What the task requires: Reproduce the data below in full and exclude every picture.

Recorded data:

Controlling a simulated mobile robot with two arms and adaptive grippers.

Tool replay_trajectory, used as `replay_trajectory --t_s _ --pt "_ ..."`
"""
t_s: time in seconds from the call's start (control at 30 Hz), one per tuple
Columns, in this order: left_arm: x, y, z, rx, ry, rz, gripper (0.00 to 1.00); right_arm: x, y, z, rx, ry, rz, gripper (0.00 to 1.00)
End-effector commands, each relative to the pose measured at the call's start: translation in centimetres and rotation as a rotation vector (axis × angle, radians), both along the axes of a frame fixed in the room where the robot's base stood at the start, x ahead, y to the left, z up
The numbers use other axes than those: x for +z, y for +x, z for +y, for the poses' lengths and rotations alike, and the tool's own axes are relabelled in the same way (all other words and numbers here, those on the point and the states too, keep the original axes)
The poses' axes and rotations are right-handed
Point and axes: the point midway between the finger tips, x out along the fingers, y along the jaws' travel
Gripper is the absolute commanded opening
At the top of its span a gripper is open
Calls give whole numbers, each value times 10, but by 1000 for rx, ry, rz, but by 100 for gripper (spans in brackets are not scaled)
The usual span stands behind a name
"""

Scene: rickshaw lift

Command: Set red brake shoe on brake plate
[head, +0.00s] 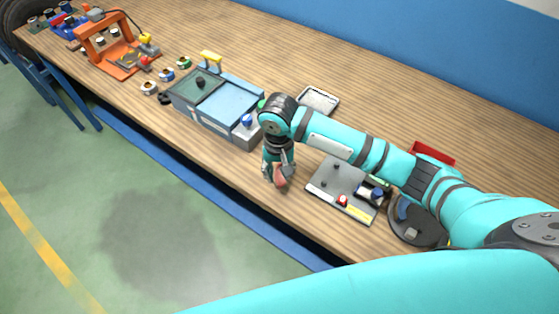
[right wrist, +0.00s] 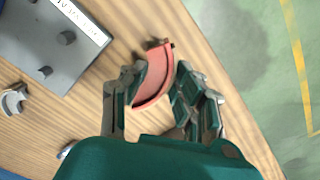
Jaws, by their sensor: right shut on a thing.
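The red brake shoe, a curved piece, is between the fingers of my right gripper (head: 278,172), at the bench's front edge. The right wrist view shows the red brake shoe (right wrist: 157,72) clearly, with the fingers of my right gripper (right wrist: 160,85) on either side of it. A round dark disc (head: 424,236) at the right of the bench carries a blue curved piece (head: 403,208). It looks like the brake plate and is partly hidden by my right arm. My right gripper is well to its left. My left gripper is not in view.
A grey board with pegs (head: 336,188) lies between my right gripper and the disc; it also shows in the wrist view (right wrist: 48,50). A blue-grey case (head: 228,108) stands left of the gripper. A red bin (head: 434,153) and a pale tray (head: 319,100) are behind the arm.

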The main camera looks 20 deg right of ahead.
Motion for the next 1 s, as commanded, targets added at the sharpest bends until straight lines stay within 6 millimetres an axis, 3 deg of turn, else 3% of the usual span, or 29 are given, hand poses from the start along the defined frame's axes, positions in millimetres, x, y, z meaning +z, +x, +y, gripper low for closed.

Exercise response:
Controlling a simulated mobile robot with two arms and adaptive grippers.

Tool replay_trajectory, used as `replay_trajectory --t_s _ --pt "_ ..."`
"""
t_s: time in seconds from the call's start (control at 30 Hz), one per tuple
Columns, in this order: left_arm: x, y, z, rx, ry, rz, gripper (0.00 to 1.00); right_arm: x, y, z, rx, ry, rz, gripper (0.00 to 1.00)
End-effector commands, each relative to the pose measured at the call's start: translation in centimetres and rotation as a rotation vector (axis × angle, radians), both along the axes of a frame fixed in the room where the robot's base stood at the start, x ahead, y to the left, z up
The numbers use other axes than those: x for +z, y for +x, z for +y, for the poses' lengths and rotations alike, and the tool's own axes are relabelled in the same way (all other words and numbers here, those on the point and the states too, keep the original axes)
The poses' axes and rotations are right-handed
Point and axes: the point midway between the finger tips, x out along the fingers, y along the jaws' travel
Gripper is the absolute commanded opening
At the top of its span a gripper is open
Calls give whole numbers, each value times 10, but by 1000 for rx, ry, rz, but by 100 for gripper (spans in brackets are not scaled)
The usual span stands behind a name
"""

Scene: rickshaw lift

Command: Set red brake shoe on brake plate
[head, +0.00s] 
[right wrist, +0.00s] 
Jaws, by their sensor: right shut on a thing.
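The red brake shoe, a curved piece, is between the fingers of my right gripper (head: 278,172), at the bench's front edge. The right wrist view shows the red brake shoe (right wrist: 157,72) clearly, with the fingers of my right gripper (right wrist: 160,85) on either side of it. A round dark disc (head: 424,236) at the right of the bench carries a blue curved piece (head: 403,208). It looks like the brake plate and is partly hidden by my right arm. My right gripper is well to its left. My left gripper is not in view.
A grey board with pegs (head: 336,188) lies between my right gripper and the disc; it also shows in the wrist view (right wrist: 48,50). A blue-grey case (head: 228,108) stands left of the gripper. A red bin (head: 434,153) and a pale tray (head: 319,100) are behind the arm.

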The main camera looks 20 deg right of ahead.
Motion for the next 1 s, as commanded, targets added at the sharpest bends until straight lines stay within 6 millimetres an axis, 3 deg of turn, else 3% of the usual span, or 29 are given, hand poses from the start along the defined frame's axes, positions in millimetres, x, y, z meaning +z, +x, +y, gripper low for closed.

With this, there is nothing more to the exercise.